I quickly ripped off the wrapper and loaded it up. First off, there were three
installation choices, small, medium, and large, with medium being the default.
Since I got me this nice big 20 GB hard drive when my old one died not long
ago, I went ahead and did the large install, which basically caused the whole
game (close to 1.3 GB) to run from my hard drive. I figured I was in the
gravy now and rubbed my palms together with glee.
DWN starts off
quite promising–you play as Lewton, “the Discworld’s first, and maybe last,
private investigator.” After a kind of a prologue that involves you dying
but somehow still being around to tell your story, a bossy woman named Carlotta
is in your office hiring you to locate her lover, Mundy, and then she leaves,
conveniently forgetting to pay you. You decide to take the case anyway, perhaps
swayed by Carlotta’s high, perfectly spherical boobs, but more likely by the sorry
state of your finances, “private investigator” being a fairly novel
concept on the Discworld. You uncover conspiracy within conspiracy on top of other
conspiracy, like peeling the layers of an onion, all in four acts. There are bits
and pieces of famous noir films liberally sprinkled throughout the game, but with
kind of a distinct Discworld spin. The game’s plot is very highly developed, especially
for a computer game, with lots of magic and murder–and I would say it’s at least
as good as Jane Jensen’s stories for the Gabriel Knight games. It manages
never to lose track of itself, even through numerous convolutions, and most, if
not all, of the loose ends get tied up by the end of the game. I grade the
plot A+.
Graphics are pretty spotty. Some of the cut scenes are fantastic,
especially since this is one of those ugly 3D-type games with polygons, but I
feel like the designers skimped on the rest of them. Throughout most of the game,
you get a background scene with characters superimposed on it, bobbing as if listening
to a private little tune, moving their lips and waving their arms, but all the
while no on-screen action is taking place. Everything is also too dark for my
taste. There is a gamma correction option that adjusts the brightness, and I turned
it all the way up, and the game was still too dark. I guess they weren’t kidding
when they said “noir.” I really liked the way the characters were drawn,
and I liked the way the whole look of the game, down to the characters and camera
angles, all fit well within the film noir theme, but I mostly felt like I was
listening to the radio because outside of the cut scenes the graphics did not
add much, what with staring at the same background with the same characters wiggling
and waggling in the same spots for a really long time, sometimes up to five minutes.

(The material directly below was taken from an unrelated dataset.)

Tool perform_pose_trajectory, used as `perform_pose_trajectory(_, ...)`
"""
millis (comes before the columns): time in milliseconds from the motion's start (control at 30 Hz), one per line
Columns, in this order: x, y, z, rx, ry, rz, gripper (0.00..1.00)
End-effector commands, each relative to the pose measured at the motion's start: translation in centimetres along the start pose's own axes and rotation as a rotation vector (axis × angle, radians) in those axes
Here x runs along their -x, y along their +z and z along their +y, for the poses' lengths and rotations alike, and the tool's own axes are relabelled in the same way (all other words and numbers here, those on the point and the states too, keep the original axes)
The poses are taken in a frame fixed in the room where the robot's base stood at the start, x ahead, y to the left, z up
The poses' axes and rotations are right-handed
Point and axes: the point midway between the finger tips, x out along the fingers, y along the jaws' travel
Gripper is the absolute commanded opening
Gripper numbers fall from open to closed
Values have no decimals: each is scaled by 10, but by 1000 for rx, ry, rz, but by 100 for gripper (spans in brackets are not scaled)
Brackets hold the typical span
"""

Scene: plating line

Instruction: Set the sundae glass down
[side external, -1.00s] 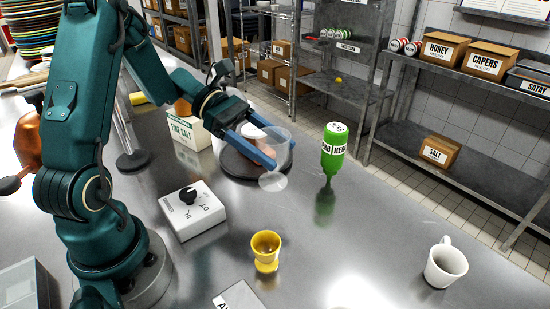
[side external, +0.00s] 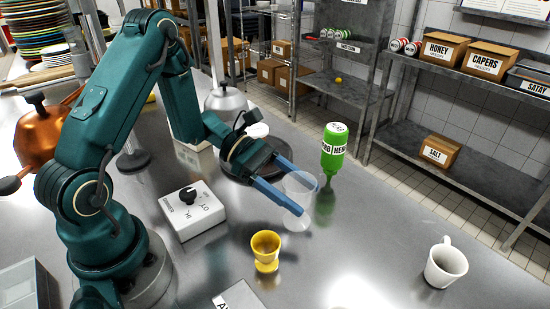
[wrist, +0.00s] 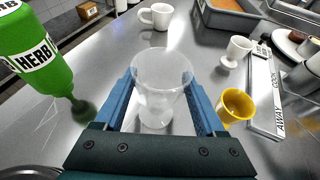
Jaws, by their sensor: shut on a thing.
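The sundae glass (side external: 298,205) is clear and footed, and it stands upright between the blue fingers of my gripper (side external: 304,198). In the wrist view the glass (wrist: 158,90) sits between the two fingertips (wrist: 163,88), which are shut on it. Its foot is close to the steel counter (side external: 350,240). I cannot tell whether it touches the counter.
A green herb bottle (side external: 334,150) is just behind the glass. A yellow egg cup (side external: 266,248) stands in front and a white mug (side external: 446,264) to the right. A white dial box (side external: 193,210) is at left. Bare counter lies between the glass and mug.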

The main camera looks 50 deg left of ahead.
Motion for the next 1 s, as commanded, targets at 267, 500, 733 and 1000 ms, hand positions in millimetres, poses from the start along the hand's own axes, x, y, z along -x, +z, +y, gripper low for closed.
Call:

I guess if there had been a little more animation, I would have been inclined
to give a better grade, but as it is, I feel I am being generous with my B-.
Gameplay
is kind of spotty, too. I really liked the hot-spot cursor that would light up
an on-screen description of whatever you were supposed to interact with, and I
really, really liked the fact that there was no dying. (Well, Lewton sort of dies,
but it’s part of the story.) The game is largely mouse-controlled, with a couple
of function keys to bring up options and inventory and the ever-so-valuable “escape”
key to skip scenes or conversation. And there is a whole lot of conversation (more
about this a little further down) and very little in the way of puzzles, actual
or integrated, and what puzzles there were were pretty obtuse. DWN was just crawling
with bugs, too–at first, every time I tried to change locations, I inexplicably
would get booted back to my Windows 98 desktop. Then I learned that if I got rid
of all TSRs except for Explorer and Systray, there weren’t any more crashes, but
the game would stutter, sometimes for a couple of minutes straight. About halfway
through, I got so fed up with how hard it was to actually enjoy the damned thing
that I gave up and followed a walkthrough just to see how it ended. Back to the
topic of conversations: better than 90% of the game involves talking to everyone
about everything, much like in the Broken Sword games, and then 90% of
what you hear is just dumb jokes. Actually, the jokes were pretty funny and cute
at first, but the humor wore thin after the first few scenes. Now, I do realize
that classic old-style adventure games rely heavily on conversing, but there was
simply too much in this game, especially since there was nothing to watch except
the bobbing heads and waving arms of Lewton and whomever he was talking to while
listening to what they were saying. Okay, I’m done ranting now, and I give
gameplay a D purely for bugginess and tiresomeness and the soreness of my
escape-key pinkie.
Sound effects, music, and voice acting were all first-rate,
or they would have been had it not been for the broken-record-skipping (or for
you whippersnappers, that would be rap music) effect that just got worse the further
I got into the game. In particular, I would have really enjoyed the music–each
scene had a different, appropriate tune to go with it. The voice acting was kind
of silly at times, much to my delight–Lewton is played by an Englishman trying
to sound American, and some of the pronunciations had me cracking up–he always
said “Clark” for “clerk,” “I have some more quest-eons,”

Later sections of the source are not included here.